Report each line of the data that has "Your" somewhere in it.

================================

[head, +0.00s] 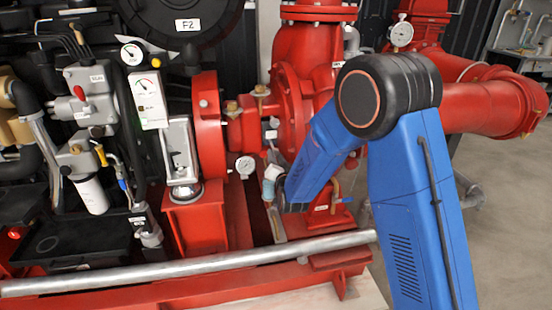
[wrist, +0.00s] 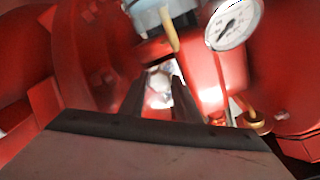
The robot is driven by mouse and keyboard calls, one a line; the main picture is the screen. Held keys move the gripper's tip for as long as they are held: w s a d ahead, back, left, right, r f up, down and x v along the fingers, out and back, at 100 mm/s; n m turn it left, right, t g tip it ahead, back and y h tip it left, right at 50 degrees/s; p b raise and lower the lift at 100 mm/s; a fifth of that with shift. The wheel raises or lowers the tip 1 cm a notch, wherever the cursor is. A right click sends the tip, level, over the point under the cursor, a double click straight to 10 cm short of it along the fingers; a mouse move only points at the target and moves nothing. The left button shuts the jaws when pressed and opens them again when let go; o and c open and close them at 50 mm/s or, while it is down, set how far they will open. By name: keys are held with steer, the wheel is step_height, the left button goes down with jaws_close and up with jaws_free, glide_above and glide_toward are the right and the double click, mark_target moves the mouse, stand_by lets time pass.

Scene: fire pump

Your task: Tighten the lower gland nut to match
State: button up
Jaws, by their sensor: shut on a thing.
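In the wrist view the two dark fingers of my gripper (wrist: 160,88) reach forward into a gap in the red pump casing. They are closed on a small pale metal piece, which looks like the gland nut (wrist: 160,84); blur and the fingers hide its edges. I cannot tell from the picture whether it is the lower one. In the head view my blue arm reaches down and left to the red pump (head: 296,110), and the arm covers the contact. A second gland nut to match it cannot be made out.
A round gauge (wrist: 233,24) is close to the right of my fingers, with a brass fitting (wrist: 254,120) below it. A silver rail (head: 190,266) runs along the front. A red coupling guard (head: 208,125) stands left of the pump. Open floor (head: 505,215) is at the right.

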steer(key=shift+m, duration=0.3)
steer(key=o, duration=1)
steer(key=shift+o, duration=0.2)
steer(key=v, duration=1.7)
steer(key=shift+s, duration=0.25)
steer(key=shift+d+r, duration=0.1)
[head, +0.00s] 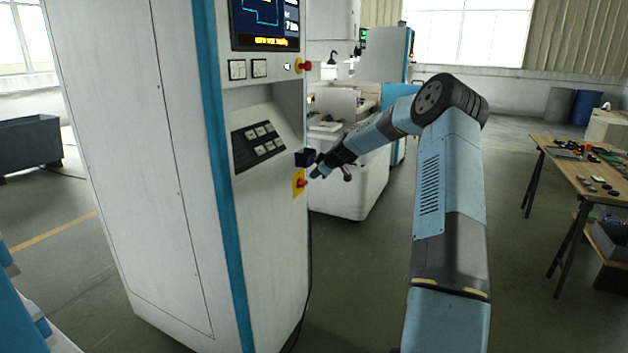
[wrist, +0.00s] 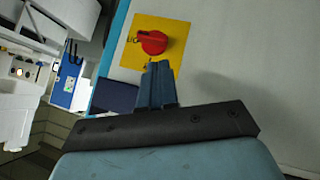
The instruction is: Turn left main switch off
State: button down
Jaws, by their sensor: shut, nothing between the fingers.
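The main switch is a red rotary knob on a yellow plate (head: 299,184), low on the narrow side of the white machine cabinet at left. In the wrist view the red knob (wrist: 152,42) shows large, its handle lying roughly sideways in the picture. My gripper (head: 314,174) is shut and empty, close to the knob. In the wrist view its fingertips (wrist: 158,66) are just below the knob; I cannot tell whether they touch it. The fingers hide part of the plate's lower edge.
A dark blue box (head: 304,157) juts from the cabinet just above the switch, near my gripper. Another white machine (head: 350,190) stands behind. A wooden workbench (head: 590,170) is at right.

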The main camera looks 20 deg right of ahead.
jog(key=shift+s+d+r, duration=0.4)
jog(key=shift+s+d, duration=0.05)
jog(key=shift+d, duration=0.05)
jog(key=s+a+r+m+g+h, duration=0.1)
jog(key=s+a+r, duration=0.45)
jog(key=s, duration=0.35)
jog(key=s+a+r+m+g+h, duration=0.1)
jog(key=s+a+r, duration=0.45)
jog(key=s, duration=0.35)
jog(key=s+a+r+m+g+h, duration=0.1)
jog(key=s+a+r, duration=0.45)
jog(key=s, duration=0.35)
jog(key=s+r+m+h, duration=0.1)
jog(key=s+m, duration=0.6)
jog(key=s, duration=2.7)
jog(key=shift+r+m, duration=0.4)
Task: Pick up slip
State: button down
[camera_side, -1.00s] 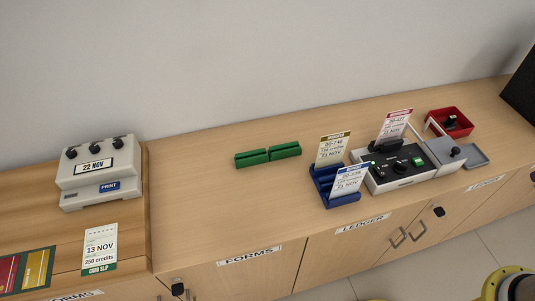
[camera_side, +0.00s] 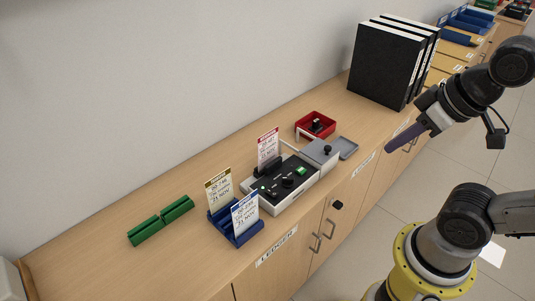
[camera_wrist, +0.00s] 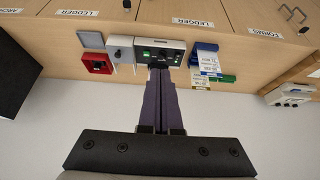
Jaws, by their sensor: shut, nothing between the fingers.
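A slip with a yellow header (camera_side: 219,190) and a slip with a blue header (camera_side: 245,214) stand upright in a blue rack (camera_side: 222,236) on the counter. A slip with a red header (camera_side: 268,147) stands at the back of a grey and black machine (camera_side: 253,200). My gripper (camera_side: 389,149) is shut and empty, off the counter's front side, well right of and apart from the slips. In the wrist view its dark purple fingers (camera_wrist: 160,72) lie together and overlap the machine. The blue-header slip (camera_wrist: 208,62) shows right of them; the red-header slip cannot be made out there.
A red tray (camera_side: 316,125) and a grey tray (camera_side: 348,148) are right of the machine. Green holders (camera_side: 162,221) lie left of the rack. Tall black binders (camera_side: 384,62) stand at the back right. The counter between binders and red tray is clear.

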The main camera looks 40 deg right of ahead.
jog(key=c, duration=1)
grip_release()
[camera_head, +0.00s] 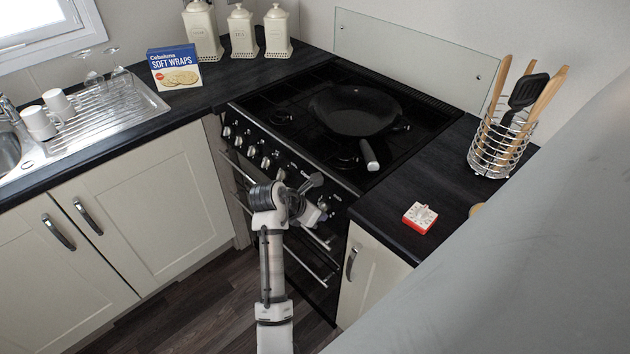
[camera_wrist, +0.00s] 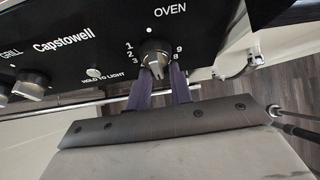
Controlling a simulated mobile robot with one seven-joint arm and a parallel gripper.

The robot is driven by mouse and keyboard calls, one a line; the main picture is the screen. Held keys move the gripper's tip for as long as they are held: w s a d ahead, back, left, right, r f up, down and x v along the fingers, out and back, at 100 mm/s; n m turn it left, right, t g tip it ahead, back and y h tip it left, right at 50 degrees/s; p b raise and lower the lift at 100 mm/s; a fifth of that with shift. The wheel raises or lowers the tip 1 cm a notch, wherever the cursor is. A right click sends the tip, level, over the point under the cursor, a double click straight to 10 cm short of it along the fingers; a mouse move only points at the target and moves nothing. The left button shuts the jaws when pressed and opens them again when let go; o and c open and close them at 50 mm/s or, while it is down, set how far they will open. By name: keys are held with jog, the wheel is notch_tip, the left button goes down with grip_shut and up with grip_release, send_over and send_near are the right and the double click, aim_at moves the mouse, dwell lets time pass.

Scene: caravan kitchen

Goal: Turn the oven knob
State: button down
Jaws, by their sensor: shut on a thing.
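The oven knob (camera_wrist: 154,54) is a round silver knob on the black control panel, below the word OVEN, with numbers around it in the wrist view. My gripper (camera_wrist: 160,72) reaches up to the panel, with one finger on each side of the knob's lower part, and is shut on it. In the head view my gripper (camera_head: 322,204) is at the right part of the cooker's front panel, where my wrist hides much of the knob area. The black cooker (camera_head: 290,165) stands between the cabinets.
A black frying pan (camera_head: 352,108) sits on the hob with its handle pointing to the front. A red and white timer (camera_head: 420,217) and a wire utensil holder (camera_head: 496,150) are on the right worktop. Other knobs (camera_head: 252,151) line the panel to the left. Oven door handles (camera_head: 312,268) lie below.

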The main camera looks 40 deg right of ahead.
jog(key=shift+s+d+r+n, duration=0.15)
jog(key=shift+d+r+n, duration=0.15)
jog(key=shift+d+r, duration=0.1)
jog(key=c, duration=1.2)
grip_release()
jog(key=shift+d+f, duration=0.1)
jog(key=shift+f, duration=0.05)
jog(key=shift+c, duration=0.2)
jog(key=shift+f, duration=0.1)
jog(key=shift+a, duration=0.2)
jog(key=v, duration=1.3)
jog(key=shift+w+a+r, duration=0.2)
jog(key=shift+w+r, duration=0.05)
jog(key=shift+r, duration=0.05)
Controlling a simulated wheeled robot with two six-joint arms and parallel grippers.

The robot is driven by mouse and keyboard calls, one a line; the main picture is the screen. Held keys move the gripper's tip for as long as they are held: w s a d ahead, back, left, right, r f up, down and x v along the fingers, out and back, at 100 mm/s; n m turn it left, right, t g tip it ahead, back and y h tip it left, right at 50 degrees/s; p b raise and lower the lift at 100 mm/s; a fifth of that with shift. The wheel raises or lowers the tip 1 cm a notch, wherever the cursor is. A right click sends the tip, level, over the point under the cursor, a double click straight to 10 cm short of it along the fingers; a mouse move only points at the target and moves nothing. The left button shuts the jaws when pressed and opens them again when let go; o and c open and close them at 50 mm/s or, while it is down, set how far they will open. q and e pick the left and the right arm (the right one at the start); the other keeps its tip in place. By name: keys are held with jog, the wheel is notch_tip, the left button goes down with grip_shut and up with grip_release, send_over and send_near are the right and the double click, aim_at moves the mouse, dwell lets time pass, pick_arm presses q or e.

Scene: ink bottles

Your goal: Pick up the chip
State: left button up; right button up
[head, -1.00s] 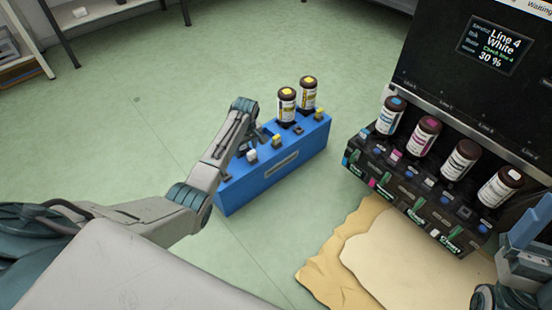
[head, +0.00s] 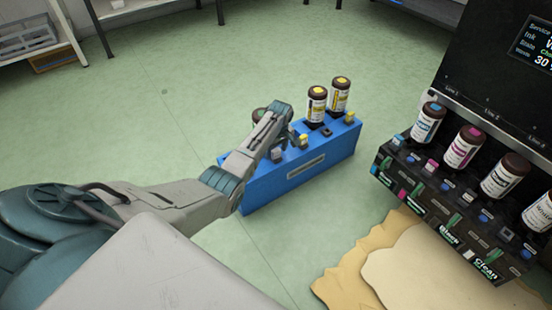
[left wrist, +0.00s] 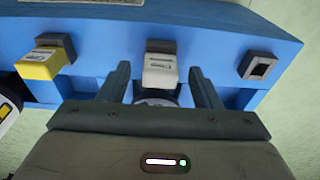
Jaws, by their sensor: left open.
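A white chip (left wrist: 159,70) sits in a dark socket on the blue box (left wrist: 105,25) in the left wrist view. In the head view this chip (head: 277,154) looks greyish, just below my left gripper (head: 287,138). My left gripper (left wrist: 158,84) is open, with one finger on each side of the chip's near end; I cannot tell whether they touch it. My right gripper is out of view.
A yellow chip (left wrist: 40,63) and an empty socket (left wrist: 258,67) flank the white chip. Two yellow-capped bottles (head: 316,105) (head: 340,97) stand on the blue box. A black machine with several bottles (head: 463,147) stands right. Green floor (head: 170,120) around is clear.

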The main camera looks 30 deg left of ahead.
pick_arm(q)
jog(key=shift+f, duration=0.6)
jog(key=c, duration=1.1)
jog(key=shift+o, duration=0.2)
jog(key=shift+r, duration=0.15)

================================

§ Expected answer
Your task: Tighten the lower gland nut to match
Your goal: Pick up the chip

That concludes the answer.